Yuille’s father died in 1988, just two weeks before President Ronald Reagan signed a law that would send $20,000 reparations payments to Japanese Americans for the injustice of their mass incarceration.
“It did come a little late for those who really deserved it, who really experienced it,” she said.
Preserving history, educating others
Yuille had been rebuffing her brother Al’s invitations to visit Heart Mountain for years when, one day, her daughter, Vanessa, came home from elementary school with a family tree project.
It made Yuille realize how little she knew about her family history. She knew her parents’ names, but not the names of her grandparents, who she never met. She’d rarely spoken to her own children about being born behind barbed wire.
Vanessa “kept needling me,” to learn more, Yuille said.
When she finally went to the camp site in Wyoming, she was struck by the depth of emotions that just being there conjured in people — from disgust to grief to a sense of closure.
Yuille saw the remote property and spoke to former incarcerees about their experiences, and thought about how her parents must have felt, uprooted and detained in such a place.
What draws Yuille back year after year to a place of pain for her family is a strong feeling that “history should not be forgotten,” she said.
“It really shouldn’t happen to any other ethnic group,” she said.
Her daughter has also become involved in preserving the stories of former incarcerees. She conducted the oral history interview of her uncle, created a short documentary film about Heart Mountain and regularly volunteers to help people record their own oral histories on the pilgrimages.
Yuille and her daughter hope their efforts educate the uninformed.
Once, at a luncheon in Milwaukee, in one of the few instances Yuille shared her story publicly, a man argued the Japanese Americans were put in the camps for their protection — an insidious misconception.
The man was older, set in his beliefs.
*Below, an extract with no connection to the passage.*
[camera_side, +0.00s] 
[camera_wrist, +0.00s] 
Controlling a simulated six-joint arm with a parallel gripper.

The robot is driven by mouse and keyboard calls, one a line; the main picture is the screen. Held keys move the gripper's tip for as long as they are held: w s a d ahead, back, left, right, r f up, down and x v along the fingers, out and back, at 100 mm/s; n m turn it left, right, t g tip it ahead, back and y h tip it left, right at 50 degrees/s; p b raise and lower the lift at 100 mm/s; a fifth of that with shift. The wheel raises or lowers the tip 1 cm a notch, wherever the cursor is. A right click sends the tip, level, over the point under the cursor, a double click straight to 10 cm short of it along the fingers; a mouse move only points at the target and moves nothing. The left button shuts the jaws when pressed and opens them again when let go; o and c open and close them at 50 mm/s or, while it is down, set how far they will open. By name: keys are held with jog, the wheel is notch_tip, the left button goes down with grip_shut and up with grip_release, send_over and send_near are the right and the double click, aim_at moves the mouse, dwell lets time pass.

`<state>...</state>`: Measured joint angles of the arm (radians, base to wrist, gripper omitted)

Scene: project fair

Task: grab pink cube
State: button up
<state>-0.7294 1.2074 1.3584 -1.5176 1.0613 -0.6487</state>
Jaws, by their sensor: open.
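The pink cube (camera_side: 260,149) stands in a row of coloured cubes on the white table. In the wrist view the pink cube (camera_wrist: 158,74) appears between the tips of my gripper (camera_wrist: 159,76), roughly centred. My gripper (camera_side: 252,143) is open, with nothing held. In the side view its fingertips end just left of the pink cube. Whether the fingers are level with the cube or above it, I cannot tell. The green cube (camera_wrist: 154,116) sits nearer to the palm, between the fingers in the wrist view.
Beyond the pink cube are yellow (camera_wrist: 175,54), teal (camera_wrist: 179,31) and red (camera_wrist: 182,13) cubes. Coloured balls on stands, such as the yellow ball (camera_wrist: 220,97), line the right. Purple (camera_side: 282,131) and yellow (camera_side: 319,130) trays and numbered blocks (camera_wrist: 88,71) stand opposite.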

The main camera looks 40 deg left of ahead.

Yuille said she hopes that “the lessons from the past will guide young people to make the right decisions.”
The museum at Heart Mountain, designed to look like the barracks that once stood at the site, uses language like “I” and “we” to describe what happened to Japanese Americans instead of “they.” Former incarcerees hope the more personal wording makes an impact with visitors.
The language describing the whole episode has changed as well. Once brushed over in history classes, places like Heart Mountain were, for decades, referred to as internment camps. That term has fallen out of favor because it minimizes the experience and is seen as implying the detainment of non-citizen enemies during war. About two-thirds of those incarcerated in such camps were American citizens.
Yuille was one of 556 babies born at Heart Mountain from 1942 to 1945. This year in Wyoming, about 10 of them gathered to celebrate the anniversary of their birth, blowing out the candles on a cake frosted with red and yellow flowers and the words, “Happy Birthday Heart Mountain Babies!”
It was a bit strange, she said, to be honored in that way. For much of her life, she didn’t want to look back or acknowledge what happened.
Now, she was being recognized as an emissary of her family’s story — of her own story.
“I thought, ‘We are part of the history of Heart Mountain,’” Yuille said. “I’d never thought of it that way.”